Return all lines below containing the word "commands".

Stored data →
####################

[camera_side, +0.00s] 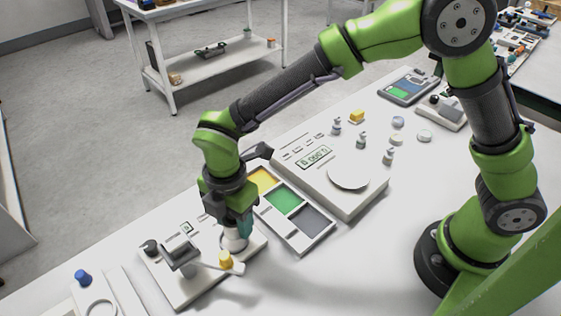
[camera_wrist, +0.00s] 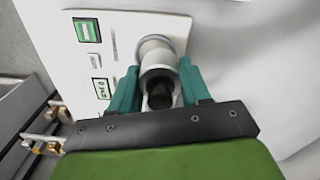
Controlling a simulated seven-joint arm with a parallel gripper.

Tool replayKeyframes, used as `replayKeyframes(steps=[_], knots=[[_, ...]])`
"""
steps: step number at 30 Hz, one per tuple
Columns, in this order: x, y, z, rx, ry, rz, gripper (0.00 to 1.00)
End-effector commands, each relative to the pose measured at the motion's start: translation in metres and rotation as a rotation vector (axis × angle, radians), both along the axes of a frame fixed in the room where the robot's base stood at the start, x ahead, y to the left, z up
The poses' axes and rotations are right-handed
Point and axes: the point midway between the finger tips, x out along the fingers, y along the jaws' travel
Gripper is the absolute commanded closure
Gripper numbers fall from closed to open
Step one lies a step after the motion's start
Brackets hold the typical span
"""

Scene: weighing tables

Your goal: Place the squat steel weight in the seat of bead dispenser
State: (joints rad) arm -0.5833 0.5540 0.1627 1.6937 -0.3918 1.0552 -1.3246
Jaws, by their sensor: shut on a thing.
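My gripper (camera_side: 236,232) points down at the near-left table, over the right part of a white device plate that I take for the bead dispenser (camera_side: 182,293). In the wrist view, the teal fingers of my gripper (camera_wrist: 159,76) are shut on a steel piece, apparently the squat steel weight (camera_wrist: 158,60). Its dark end faces the camera. The weight also shows in the side view (camera_side: 235,243), below the fingers and low over the plate. A pale round rim beyond it may be the seat; it is mostly hidden, and contact cannot be told.
A grey block (camera_side: 180,252) and a yellow knob (camera_side: 225,258) on a pale bar stand close beside my gripper. A tray with coloured compartments (camera_side: 303,250) lies to the right. Behind are a scale pan (camera_side: 348,176), small weights (camera_side: 361,141) and a yellow block (camera_side: 357,116). The right front table is clear.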

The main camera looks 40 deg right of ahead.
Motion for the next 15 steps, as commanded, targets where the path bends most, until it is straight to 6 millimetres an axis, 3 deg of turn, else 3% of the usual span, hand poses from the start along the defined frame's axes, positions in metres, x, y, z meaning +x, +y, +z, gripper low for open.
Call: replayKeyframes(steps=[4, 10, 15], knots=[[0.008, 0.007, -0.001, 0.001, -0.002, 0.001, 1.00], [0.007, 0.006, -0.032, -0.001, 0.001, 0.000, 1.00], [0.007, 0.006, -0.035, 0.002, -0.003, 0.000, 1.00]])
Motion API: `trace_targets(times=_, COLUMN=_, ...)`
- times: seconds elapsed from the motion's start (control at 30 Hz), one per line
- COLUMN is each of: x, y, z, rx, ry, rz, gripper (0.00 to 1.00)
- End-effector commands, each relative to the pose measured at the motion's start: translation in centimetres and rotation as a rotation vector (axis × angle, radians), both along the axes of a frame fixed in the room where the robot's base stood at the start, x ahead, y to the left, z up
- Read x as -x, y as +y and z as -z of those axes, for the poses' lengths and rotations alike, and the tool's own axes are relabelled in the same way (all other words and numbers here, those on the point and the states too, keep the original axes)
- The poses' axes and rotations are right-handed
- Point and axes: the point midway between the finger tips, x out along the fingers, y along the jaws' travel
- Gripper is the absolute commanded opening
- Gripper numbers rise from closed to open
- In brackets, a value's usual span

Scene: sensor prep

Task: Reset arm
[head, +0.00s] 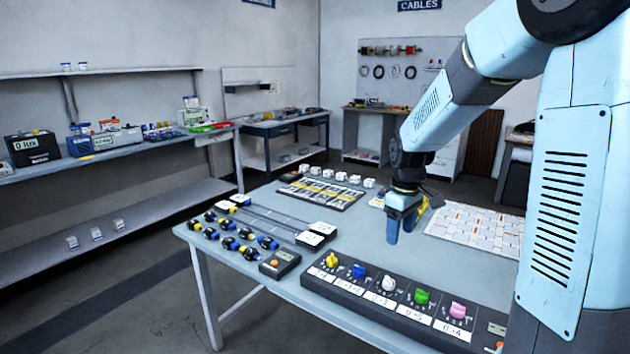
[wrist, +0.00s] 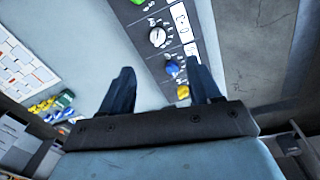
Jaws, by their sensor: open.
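My arm (head: 435,105) is light blue and reaches in from the right of the head view, bent down over the table. My gripper (head: 402,222) points down above the middle of the table (head: 235,262). In the wrist view my gripper (wrist: 160,90) shows two dark fingers, spread apart with nothing between them. I cannot tell the exact height of the fingertips over the table.
A dark panel (head: 345,288) with several coloured knobs runs along the table's front edge. Black-and-blue sensors (head: 229,243) stand at left, beside a small box (head: 279,263) with a button. A tray (head: 322,193) of parts lies behind. A white-and-orange board (head: 475,230) lies at right.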

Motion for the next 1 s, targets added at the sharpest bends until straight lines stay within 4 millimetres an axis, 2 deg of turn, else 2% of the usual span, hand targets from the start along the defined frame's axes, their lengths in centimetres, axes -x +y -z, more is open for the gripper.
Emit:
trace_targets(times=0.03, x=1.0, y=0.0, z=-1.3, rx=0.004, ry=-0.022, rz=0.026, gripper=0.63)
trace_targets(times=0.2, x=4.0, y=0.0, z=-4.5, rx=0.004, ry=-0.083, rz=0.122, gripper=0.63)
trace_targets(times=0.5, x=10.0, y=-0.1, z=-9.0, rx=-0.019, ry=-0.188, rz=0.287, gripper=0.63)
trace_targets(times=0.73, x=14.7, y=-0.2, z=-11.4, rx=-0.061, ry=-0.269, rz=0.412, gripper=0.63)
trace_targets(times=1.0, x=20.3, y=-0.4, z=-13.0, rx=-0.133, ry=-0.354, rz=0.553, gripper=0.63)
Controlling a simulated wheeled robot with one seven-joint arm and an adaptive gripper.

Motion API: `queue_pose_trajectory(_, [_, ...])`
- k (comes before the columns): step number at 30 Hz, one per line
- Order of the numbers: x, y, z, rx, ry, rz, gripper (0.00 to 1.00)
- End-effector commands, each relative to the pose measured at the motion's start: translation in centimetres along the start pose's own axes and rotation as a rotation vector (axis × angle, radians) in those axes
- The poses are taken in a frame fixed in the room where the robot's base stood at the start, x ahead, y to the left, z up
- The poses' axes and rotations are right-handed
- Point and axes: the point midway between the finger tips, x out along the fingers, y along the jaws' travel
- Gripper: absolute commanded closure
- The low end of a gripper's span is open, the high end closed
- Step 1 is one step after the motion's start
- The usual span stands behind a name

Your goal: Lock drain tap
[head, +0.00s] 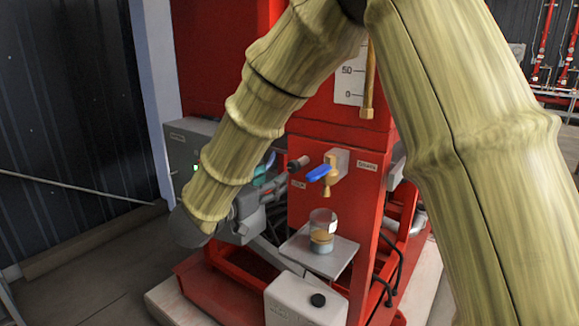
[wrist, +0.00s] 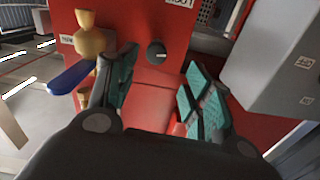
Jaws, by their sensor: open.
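The drain tap has a brass body (head: 337,172) and a blue lever handle (head: 319,172), on the front of the red panel in the head view. The lever points left and slightly down, towards my gripper. In the wrist view the brass body (wrist: 90,42) and blue handle (wrist: 70,78) are at the upper left, outside my left finger. My gripper (wrist: 155,92) is open, with teal pads and nothing between its fingers. In the head view my gripper (head: 268,178) is left of the tap, partly hidden by my bamboo-like arm.
A dark round knob (wrist: 157,52) is on the red panel ahead of the finger gap. A grey box (wrist: 275,65) stands at the right. Below the tap, a glass jar (head: 322,240) sits on a metal shelf (head: 338,254). A white container (head: 300,303) is in front.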

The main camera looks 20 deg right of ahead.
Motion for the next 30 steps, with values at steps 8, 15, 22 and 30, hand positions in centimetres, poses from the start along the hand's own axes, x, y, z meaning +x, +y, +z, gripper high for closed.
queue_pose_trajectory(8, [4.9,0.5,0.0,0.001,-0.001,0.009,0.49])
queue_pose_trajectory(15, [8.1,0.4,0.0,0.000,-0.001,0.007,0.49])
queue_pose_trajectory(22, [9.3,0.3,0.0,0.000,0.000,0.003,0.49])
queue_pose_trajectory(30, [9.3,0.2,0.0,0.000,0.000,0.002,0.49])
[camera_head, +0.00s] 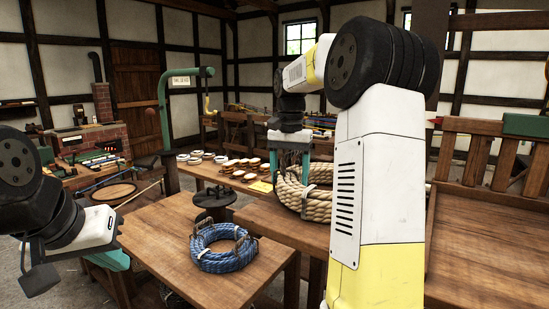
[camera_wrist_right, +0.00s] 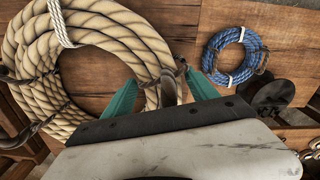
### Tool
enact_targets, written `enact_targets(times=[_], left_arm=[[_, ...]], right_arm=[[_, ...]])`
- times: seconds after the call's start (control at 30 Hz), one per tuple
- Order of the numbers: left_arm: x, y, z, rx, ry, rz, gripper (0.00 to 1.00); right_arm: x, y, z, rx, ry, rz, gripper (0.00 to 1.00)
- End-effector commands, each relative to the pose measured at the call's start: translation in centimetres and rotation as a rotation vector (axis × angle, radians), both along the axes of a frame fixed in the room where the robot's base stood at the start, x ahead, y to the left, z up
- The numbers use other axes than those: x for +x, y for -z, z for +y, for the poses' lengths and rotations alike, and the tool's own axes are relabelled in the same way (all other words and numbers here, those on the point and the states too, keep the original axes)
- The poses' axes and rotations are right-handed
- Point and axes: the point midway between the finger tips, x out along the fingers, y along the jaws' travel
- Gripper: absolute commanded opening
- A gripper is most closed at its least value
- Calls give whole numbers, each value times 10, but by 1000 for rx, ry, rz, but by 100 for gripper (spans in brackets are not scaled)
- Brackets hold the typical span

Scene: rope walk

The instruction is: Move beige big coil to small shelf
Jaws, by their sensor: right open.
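The beige big coil (camera_head: 318,205) lies on a wooden table, partly hidden in the head view by my right arm. It fills the upper left of the right wrist view (camera_wrist_right: 30,85), with white ties and dark hook-like pieces on it. I cannot identify the small shelf with certainty.
A blue coil (camera_head: 222,247) lies on the front table (camera_head: 170,240), beside a dark round stand (camera_head: 214,198). A slatted wooden piece (camera_head: 485,165) with a bare flat surface stands at the right. A green post (camera_head: 164,110) rises behind the tables.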

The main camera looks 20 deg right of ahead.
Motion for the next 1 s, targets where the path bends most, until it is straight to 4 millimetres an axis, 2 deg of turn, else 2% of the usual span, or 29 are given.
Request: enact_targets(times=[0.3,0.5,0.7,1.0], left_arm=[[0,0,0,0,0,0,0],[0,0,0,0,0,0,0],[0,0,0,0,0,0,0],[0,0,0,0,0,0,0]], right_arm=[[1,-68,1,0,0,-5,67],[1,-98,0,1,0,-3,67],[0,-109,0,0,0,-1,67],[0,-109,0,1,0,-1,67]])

####################

Response to this task →
End-effector commands, each relative to the pose measured at the motion's start: translation in metres and rotation as a rotation vector (axis × angle, radians), both along the axes of a frame fixed in the room where the robot's base stood at the start, x ahead, y to the left, z up
- End-effector commands, each relative to the pose measured at the motion's start: translation in centimetres and rotation as a rotation vector (axis × angle, radians), both along the axes of a frame fixed in the room where the robot's base stood at the start, x ahead, y to the left, z up
- End-effector commands, each relative to the pose measured at the motion's start: translation in centimetres along the start pose's own axes and rotation as a rotation vector (axis × angle, radians) in those axes
- End-effector commands, each relative to the pose measured at the call's start: translation in centimetres and rotation as a rotation vector (axis × angle, radians), both along the axes of a frame fixed in the room where the robot's base stood at the start, x ahead, y to the left, z up

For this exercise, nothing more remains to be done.